His concert engagements have included performances at the Teatro alla Scala, Milan with Dudamel, the Concertgebouw and Tonhalle with Koopman and at the Barbican, Théâtre des Champs-Élysées, Lincoln Centre and at the BBC Proms in the Royal Albert Hall with orchestras that include the Bournemouth Symphony Orchestra, London Philharmonic, Britten Sinfonia, Concerto Köln, Concerto Copenhagen, Ensemble Matheus, the Orchestra of the Age of Enlightenment, Academy of Ancient Music and Scottish Chamber Orchestra. He recently made his debut, in recital, at Carnegie Hall, New York. He enjoys a successful relationship with the Wigmore Hall, where, in the 2012/13 season, he curated his own residency.

Recent highlights have included two Bach recitals at the Edinburgh International Festival, Britten's 'A Midsummer Night's Dream' at the Aldeburgh Festival and Schubert's 'Die Schöne Müllerin' with Julius Drake at Middle Temple Hall, London. Future plans include Thomas Adès's "The Exterminating Angel' at the Metropolitan Opera New York and Farinelli & the King with Mark Rylance on Broadway, New York.

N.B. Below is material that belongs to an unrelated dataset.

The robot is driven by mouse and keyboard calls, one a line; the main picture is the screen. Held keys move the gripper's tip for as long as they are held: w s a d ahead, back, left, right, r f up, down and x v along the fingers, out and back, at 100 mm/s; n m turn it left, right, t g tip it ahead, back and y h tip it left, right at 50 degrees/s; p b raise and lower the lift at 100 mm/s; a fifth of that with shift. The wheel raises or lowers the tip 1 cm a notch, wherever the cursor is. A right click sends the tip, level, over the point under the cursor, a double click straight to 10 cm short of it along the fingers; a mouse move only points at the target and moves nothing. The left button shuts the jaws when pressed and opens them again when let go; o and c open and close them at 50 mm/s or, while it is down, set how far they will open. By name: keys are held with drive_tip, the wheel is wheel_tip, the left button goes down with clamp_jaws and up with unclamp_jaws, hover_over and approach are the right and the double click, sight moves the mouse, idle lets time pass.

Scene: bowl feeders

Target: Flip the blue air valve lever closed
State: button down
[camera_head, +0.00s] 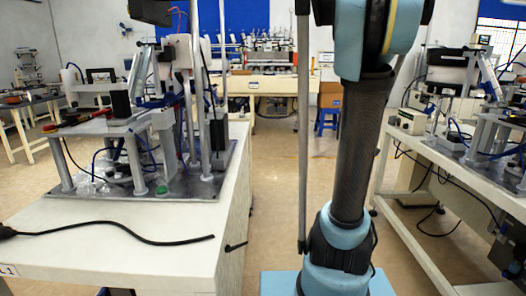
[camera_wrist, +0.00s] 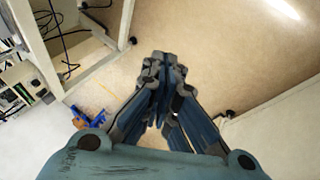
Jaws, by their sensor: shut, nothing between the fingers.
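My gripper (camera_wrist: 163,68) shows in the wrist view with its dark fingers together and nothing between them. It hangs over bare floor, apart from the tables. In the head view my arm rises in the right middle, and the gripper is out of frame. I cannot clearly pick out the blue air valve lever in either view. The left feeder machine (camera_head: 128,124) has blue hoses and small blue parts, too small to tell apart. A second machine (camera_head: 478,140) with blue hoses stands at the right.
A white table (camera_head: 110,245) at the left carries the left machine and a loose black cable (camera_head: 130,229). Another white table (camera_head: 455,180) stands at the right. A blue stool (camera_head: 327,118) stands at the back. Open floor (camera_head: 275,190) lies between the tables.

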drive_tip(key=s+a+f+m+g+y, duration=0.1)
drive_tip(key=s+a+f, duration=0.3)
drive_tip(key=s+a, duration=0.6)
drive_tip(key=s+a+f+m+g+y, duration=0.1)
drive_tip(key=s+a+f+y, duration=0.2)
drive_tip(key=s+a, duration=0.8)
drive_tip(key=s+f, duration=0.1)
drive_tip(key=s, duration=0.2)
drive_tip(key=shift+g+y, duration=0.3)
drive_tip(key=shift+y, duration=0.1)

His recordings include two versions of Handel’s Messiah (New College Oxford, AAM/Naxos) and (Polyphony, Britten Sinfonia/Hyperion), Handel’s Chandos Anthems on Hyperion, Handel’s Flavio for Chandos with The Early Opera Company and Christian Curnyn, Bach’s Easter Oratorio with Retrospect Ensemble, his debut solo recording Live at the Wigmore Hall with his own Ensemble Guadagni, a disc of Porpora Cantatas with Jonathan Cohen and Arcangelo,  an award winning disc of works for Guadagni for Hyperion and a disc of Handel arias with The King’s Consort for Vivat. 2014/5 saw the release of The Art of Melancholy, a recital of Dowland songs for Hyperion, Flow my tears, songs for lute, viol and voice on the Wigmore Live label and Arise my muse for which he received the Gramophone Recital Award.  He has added recordings of Bach Cantatas with Arcangelo, Faure Songs with Malcolm Martineau andlooks forward to the release of Bach's Magnificat and B Minor Mass in the coming months both for Hyperion.

He is the recipient of the 2010 Royal Philharmonic Young Artist of the Year Award, the 2012 & 2014 Gramophone Recital Award, the 2013 Critics’ Circle Awards for Exceptional Young Talent (Singer).

Harpist Oliver Wass has won the Suoni d’Arpa International Competition in Italy, the International Harp Competition of Slovenia, and the Jury Prize at the International Harp Competition in Szeged, Hungary. In May 2016 he became the first harpist ever to win the Guildhall Gold Medal – the Guildhall’s most prestigious prize.

He has performed every major harp concerto, including Lyra Angelica with the Philharmonia Orchestra, the Mozart Flute and Harp Concerto with The Mozartists at the Wigmore Hall, the Debussy Danses with 12 Ensemble at the Wigmore Hall, and he has directed the Handel Harp Concerto in the Barbican Hall.

He plays both modern and early harps, and has performed the Handel Harp Concerto with the English Concert at the Wigmore Hall on the triple harp, as well as touring to New York’s Carnegie Hall, Berlin Philharmonie, and Salzberg Mozarteum.

Playing with “verve and polish” (The Times), his flute-viola-harp trio, The Pelléas Ensemble, won the Royal Philarmonic Society Henderson Award and the Elias Fawcett Award for Outstanding Chamber Ensemble at the Royal Overseas League competition. They have also won both the Grand Prize and the Audience Prize in the St Martin-in-the-Fields Chamber Music Competition.

Oliver holds a First Class Masters Degree from the Guildhall School of Music & Drama, where he studied with Imogen Barford. He graduated from the University of York with a First Class Honours degree in Chemistry.

Despite having spent his teenage years making fireworks in his parents’ basement, he still remarkably has all of his fingers.